[start]
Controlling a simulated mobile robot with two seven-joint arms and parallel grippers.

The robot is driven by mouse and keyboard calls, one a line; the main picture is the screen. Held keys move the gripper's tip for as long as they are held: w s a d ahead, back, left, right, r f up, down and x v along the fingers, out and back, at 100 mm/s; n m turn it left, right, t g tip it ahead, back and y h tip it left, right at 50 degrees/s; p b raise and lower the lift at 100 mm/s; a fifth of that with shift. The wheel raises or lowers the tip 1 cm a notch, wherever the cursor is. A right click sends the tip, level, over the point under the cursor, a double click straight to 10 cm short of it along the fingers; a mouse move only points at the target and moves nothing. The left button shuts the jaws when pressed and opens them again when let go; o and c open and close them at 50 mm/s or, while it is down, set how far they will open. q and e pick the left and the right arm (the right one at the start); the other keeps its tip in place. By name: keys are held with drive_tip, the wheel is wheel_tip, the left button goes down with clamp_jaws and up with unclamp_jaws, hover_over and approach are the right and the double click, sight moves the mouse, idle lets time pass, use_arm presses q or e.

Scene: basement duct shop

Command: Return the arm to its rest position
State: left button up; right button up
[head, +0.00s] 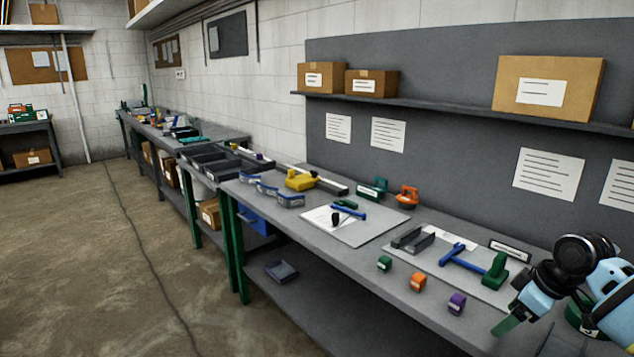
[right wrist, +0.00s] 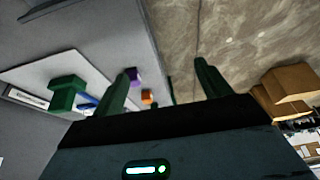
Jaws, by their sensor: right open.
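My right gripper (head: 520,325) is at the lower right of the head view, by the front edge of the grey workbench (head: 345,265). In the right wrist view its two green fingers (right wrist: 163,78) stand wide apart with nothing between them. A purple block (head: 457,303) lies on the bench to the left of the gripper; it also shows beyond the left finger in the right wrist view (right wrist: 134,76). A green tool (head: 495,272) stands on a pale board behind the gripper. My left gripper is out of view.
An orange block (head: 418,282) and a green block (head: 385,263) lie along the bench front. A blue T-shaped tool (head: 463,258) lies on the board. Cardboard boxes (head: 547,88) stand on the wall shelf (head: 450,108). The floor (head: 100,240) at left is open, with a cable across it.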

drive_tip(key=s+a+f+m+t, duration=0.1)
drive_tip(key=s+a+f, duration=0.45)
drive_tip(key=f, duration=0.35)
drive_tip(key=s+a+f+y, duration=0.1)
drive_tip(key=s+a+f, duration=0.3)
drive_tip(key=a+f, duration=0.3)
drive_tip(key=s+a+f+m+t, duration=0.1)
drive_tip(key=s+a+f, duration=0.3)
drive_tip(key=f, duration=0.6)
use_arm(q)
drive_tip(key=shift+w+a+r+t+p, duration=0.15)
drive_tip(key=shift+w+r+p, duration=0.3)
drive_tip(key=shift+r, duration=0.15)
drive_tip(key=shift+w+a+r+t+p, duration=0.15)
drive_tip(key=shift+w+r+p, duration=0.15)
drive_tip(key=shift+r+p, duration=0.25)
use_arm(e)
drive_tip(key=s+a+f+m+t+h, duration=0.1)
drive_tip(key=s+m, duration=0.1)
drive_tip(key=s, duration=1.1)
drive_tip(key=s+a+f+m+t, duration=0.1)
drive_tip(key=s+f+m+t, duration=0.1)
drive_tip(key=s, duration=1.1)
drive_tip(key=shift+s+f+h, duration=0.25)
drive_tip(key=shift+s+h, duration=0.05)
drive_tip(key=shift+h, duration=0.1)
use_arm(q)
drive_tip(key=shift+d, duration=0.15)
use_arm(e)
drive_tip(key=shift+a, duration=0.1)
[end]
[start]
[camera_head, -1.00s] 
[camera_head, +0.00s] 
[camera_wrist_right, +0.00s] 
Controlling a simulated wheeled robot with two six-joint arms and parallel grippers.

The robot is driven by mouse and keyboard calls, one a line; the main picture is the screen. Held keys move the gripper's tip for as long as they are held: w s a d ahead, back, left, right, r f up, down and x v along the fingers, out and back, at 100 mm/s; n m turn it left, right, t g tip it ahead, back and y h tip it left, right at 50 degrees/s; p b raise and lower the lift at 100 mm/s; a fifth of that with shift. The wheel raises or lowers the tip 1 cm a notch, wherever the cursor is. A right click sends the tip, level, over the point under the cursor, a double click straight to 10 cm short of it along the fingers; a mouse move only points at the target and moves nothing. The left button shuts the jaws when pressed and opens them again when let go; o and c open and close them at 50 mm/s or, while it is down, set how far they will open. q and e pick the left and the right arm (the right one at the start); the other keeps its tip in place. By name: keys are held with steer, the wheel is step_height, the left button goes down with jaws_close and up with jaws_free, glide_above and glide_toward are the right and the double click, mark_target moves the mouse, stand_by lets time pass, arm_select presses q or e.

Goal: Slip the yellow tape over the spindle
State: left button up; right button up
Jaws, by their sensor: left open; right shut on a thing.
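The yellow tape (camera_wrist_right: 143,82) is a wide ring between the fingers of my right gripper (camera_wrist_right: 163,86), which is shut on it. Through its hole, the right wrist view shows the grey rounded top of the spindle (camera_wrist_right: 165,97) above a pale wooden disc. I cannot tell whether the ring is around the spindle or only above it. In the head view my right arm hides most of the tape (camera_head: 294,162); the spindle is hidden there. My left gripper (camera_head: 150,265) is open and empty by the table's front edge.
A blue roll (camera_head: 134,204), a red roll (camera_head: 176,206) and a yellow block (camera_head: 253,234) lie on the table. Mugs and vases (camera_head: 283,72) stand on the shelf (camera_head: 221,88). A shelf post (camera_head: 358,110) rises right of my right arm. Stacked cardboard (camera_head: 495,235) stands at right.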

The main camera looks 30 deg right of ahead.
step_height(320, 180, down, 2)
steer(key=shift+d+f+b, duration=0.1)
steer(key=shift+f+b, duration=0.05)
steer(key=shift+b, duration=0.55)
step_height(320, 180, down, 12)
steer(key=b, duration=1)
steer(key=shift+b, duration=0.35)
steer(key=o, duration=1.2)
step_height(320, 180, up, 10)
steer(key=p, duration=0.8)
[end]
[start]
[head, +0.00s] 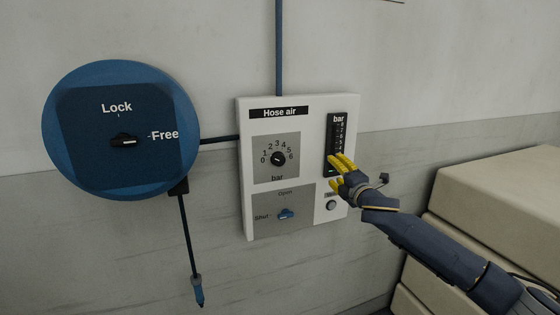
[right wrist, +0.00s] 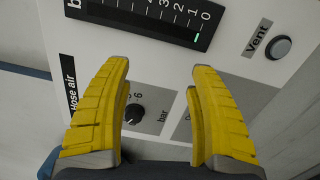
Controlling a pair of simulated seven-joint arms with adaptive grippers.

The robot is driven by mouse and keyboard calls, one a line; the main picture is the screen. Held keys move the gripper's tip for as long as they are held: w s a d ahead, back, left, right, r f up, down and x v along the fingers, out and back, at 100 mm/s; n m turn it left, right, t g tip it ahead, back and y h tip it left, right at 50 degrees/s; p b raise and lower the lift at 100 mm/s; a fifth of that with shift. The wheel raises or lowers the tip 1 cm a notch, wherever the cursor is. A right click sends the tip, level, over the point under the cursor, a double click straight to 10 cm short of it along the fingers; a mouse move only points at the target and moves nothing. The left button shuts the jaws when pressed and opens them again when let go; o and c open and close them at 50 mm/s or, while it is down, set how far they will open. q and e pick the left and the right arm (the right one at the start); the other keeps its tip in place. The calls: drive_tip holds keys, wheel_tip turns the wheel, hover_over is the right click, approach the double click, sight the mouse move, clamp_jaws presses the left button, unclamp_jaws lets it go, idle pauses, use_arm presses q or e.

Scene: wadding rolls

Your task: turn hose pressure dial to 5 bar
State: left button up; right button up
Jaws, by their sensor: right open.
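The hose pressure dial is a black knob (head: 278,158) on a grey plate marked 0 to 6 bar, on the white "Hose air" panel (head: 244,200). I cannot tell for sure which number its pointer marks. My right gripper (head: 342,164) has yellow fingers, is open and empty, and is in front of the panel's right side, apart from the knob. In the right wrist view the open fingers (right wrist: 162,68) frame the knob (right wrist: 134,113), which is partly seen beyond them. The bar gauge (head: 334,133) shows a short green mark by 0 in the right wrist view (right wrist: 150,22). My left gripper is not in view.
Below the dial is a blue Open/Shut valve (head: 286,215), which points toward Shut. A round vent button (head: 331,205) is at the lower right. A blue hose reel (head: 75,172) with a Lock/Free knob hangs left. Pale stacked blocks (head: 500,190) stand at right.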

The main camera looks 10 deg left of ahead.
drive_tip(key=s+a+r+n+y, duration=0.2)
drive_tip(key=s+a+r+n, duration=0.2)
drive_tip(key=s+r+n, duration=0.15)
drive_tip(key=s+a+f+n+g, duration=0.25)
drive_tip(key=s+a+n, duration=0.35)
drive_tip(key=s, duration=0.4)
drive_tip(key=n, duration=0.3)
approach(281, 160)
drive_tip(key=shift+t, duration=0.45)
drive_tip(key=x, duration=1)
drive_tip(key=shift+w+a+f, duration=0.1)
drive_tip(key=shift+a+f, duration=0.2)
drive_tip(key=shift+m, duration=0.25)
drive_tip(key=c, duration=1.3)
[end]
**Job:**
Quote nothing but the lines that run from the line containing "[camera_head, +0.00s]" through the line containing "Controlling a simulated wheeled", keeping both of them word for word.

**Solution to this exercise:**
[camera_head, +0.00s] 
[camera_wrist_right, +0.00s] 
Controlling a simulated wheeled robot with two six-joint arms and parallel grippers.

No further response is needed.